## Dataset content
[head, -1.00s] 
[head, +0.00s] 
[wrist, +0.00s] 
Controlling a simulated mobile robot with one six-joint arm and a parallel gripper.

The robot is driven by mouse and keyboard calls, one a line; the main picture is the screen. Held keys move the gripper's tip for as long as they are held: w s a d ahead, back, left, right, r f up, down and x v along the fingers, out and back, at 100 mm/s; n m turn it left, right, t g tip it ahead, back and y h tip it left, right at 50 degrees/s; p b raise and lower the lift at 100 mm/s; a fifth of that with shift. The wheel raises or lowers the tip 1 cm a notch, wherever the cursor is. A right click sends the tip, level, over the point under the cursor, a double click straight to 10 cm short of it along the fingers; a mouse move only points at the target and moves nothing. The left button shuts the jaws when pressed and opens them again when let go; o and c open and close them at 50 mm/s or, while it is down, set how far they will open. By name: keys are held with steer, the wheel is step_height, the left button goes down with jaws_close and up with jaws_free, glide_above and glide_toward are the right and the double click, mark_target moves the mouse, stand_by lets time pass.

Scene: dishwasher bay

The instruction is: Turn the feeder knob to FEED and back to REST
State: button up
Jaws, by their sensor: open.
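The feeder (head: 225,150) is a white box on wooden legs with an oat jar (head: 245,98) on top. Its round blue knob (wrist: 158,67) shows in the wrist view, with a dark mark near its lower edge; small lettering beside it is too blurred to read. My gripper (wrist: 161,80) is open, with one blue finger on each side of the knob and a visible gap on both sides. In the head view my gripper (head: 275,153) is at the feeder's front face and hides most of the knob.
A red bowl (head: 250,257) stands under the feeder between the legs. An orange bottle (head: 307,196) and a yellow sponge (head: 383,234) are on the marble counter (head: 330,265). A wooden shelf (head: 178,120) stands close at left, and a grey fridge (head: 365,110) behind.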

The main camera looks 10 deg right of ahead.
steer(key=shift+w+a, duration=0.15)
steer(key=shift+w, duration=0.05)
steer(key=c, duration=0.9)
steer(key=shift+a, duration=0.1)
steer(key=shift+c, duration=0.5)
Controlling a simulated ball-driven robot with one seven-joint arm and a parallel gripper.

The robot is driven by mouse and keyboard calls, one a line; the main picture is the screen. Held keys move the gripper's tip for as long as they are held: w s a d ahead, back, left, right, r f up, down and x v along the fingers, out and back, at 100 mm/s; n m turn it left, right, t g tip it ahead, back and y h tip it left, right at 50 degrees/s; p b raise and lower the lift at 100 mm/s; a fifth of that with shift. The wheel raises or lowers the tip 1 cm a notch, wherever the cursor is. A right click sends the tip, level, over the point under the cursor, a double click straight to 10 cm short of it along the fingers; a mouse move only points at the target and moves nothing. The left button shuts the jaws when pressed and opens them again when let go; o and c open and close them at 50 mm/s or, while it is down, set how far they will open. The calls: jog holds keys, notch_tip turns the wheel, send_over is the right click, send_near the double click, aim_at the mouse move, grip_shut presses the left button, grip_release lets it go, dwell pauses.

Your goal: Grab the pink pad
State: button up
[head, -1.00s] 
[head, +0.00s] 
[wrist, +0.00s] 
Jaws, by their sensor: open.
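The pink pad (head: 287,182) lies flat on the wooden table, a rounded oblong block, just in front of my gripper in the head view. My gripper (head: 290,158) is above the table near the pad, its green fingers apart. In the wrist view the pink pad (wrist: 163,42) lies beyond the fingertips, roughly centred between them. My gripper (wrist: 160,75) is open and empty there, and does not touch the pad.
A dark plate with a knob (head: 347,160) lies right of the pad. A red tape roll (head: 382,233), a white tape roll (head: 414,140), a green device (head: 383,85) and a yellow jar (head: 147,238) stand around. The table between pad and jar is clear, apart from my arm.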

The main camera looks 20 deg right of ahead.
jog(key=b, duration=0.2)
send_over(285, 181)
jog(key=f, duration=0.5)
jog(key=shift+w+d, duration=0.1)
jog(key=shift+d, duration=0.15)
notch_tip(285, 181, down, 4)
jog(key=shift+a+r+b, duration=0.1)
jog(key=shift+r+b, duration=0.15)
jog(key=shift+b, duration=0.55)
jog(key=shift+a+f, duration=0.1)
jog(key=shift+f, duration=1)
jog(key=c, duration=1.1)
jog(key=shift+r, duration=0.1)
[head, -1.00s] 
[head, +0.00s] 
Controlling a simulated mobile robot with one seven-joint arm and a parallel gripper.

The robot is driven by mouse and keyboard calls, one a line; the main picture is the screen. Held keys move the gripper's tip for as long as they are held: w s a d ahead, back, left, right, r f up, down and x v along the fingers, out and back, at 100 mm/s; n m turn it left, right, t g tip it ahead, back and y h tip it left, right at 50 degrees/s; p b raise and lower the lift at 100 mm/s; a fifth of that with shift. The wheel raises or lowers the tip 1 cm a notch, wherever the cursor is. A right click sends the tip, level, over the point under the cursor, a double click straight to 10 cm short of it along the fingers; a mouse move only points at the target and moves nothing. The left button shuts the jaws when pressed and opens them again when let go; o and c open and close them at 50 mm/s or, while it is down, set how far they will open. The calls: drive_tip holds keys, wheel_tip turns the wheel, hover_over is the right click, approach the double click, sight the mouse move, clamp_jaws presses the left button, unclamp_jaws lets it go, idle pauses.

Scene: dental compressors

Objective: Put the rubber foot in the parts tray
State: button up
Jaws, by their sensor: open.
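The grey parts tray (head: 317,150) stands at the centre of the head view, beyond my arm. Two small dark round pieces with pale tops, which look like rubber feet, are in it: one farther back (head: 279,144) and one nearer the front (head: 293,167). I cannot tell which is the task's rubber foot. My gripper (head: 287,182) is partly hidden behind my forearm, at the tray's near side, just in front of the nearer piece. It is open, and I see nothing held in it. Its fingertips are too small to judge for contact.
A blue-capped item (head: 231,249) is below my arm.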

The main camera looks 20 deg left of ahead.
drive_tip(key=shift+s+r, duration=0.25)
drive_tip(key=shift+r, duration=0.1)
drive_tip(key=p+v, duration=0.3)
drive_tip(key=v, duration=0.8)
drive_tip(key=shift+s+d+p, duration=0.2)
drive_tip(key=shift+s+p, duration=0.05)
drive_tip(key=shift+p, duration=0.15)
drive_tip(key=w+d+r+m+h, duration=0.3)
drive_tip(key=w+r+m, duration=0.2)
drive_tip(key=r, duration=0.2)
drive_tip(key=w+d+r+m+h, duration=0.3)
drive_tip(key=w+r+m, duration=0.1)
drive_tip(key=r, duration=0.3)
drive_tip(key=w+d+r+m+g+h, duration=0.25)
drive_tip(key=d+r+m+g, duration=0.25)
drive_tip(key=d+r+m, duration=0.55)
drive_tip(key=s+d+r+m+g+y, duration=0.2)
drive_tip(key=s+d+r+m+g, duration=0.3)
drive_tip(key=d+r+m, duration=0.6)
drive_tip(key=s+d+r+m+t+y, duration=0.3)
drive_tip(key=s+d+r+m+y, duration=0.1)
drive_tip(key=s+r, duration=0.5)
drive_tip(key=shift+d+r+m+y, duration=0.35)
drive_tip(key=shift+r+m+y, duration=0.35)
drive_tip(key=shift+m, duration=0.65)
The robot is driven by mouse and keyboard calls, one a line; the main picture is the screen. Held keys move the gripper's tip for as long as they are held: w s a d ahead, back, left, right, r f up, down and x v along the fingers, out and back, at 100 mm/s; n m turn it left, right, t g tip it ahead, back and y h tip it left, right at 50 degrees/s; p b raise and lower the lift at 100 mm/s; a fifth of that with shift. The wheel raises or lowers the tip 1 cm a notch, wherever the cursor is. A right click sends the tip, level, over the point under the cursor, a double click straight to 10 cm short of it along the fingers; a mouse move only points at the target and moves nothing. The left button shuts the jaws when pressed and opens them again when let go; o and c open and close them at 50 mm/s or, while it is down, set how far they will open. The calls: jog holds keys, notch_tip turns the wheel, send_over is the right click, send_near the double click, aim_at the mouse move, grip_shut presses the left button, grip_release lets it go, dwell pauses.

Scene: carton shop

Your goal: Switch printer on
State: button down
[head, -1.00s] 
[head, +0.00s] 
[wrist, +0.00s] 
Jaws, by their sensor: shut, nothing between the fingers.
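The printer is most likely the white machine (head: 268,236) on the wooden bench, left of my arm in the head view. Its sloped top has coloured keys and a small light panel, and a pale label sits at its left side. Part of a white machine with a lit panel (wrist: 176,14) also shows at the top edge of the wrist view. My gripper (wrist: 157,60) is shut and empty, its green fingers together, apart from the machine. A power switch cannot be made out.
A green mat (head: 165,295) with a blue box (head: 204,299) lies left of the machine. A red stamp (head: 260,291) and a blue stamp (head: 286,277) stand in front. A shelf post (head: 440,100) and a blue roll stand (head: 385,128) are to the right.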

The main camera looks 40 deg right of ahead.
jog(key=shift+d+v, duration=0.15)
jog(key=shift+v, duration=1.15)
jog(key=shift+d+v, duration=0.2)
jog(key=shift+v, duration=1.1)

## The task
Return exactly the lines from the one containing "Scene: carton shop" through the last line of the records above, both included, and nothing else.

## Result for this task
Scene: carton shop

Your goal: Switch printer on
State: button down
[head, -1.00s] 
[head, +0.00s] 
[wrist, +0.00s] 
Jaws, by their sensor: shut, nothing between the fingers.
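The printer is most likely the white machine (head: 268,236) on the wooden bench, left of my arm in the head view. Its sloped top has coloured keys and a small light panel, and a pale label sits at its left side. Part of a white machine with a lit panel (wrist: 176,14) also shows at the top edge of the wrist view. My gripper (wrist: 157,60) is shut and empty, its green fingers together, apart from the machine. A power switch cannot be made out.
A green mat (head: 165,295) with a blue box (head: 204,299) lies left of the machine. A red stamp (head: 260,291) and a blue stamp (head: 286,277) stand in front. A shelf post (head: 440,100) and a blue roll stand (head: 385,128) are to the right.

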The main camera looks 40 deg right of ahead.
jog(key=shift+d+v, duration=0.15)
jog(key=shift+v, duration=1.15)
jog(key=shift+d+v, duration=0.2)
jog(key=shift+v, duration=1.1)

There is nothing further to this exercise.